Dataset section »
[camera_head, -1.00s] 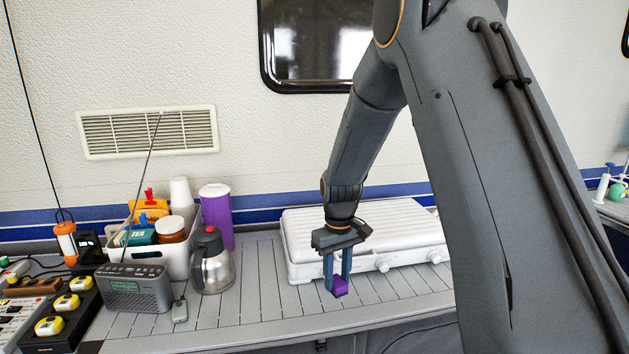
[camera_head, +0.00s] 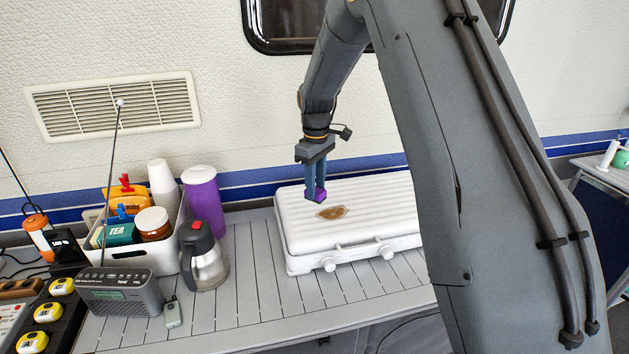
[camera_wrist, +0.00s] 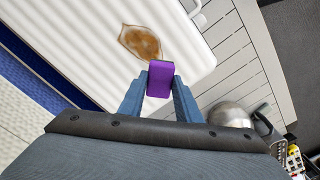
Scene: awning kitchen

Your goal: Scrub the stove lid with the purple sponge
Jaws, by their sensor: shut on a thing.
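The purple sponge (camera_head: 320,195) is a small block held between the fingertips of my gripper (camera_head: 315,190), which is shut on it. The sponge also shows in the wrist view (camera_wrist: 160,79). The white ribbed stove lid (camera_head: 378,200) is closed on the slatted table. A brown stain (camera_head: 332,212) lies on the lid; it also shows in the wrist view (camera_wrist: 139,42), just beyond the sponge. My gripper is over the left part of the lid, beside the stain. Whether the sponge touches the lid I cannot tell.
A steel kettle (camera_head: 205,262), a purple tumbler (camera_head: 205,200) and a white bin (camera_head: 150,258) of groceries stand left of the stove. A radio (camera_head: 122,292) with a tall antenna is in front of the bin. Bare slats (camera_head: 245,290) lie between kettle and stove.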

Written instruction » Repeat all the data as it stands, dropping any images it holds.

Full solution »
[camera_head, -1.00s] 
[camera_head, +0.00s] 
[camera_wrist, +0.00s] 
Scene: awning kitchen

Your goal: Scrub the stove lid with the purple sponge
Jaws, by their sensor: shut on a thing.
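The purple sponge (camera_head: 320,195) is a small block held between the fingertips of my gripper (camera_head: 315,190), which is shut on it. The sponge also shows in the wrist view (camera_wrist: 160,79). The white ribbed stove lid (camera_head: 378,200) is closed on the slatted table. A brown stain (camera_head: 332,212) lies on the lid; it also shows in the wrist view (camera_wrist: 139,42), just beyond the sponge. My gripper is over the left part of the lid, beside the stain. Whether the sponge touches the lid I cannot tell.
A steel kettle (camera_head: 205,262), a purple tumbler (camera_head: 205,200) and a white bin (camera_head: 150,258) of groceries stand left of the stove. A radio (camera_head: 122,292) with a tall antenna is in front of the bin. Bare slats (camera_head: 245,290) lie between kettle and stove.

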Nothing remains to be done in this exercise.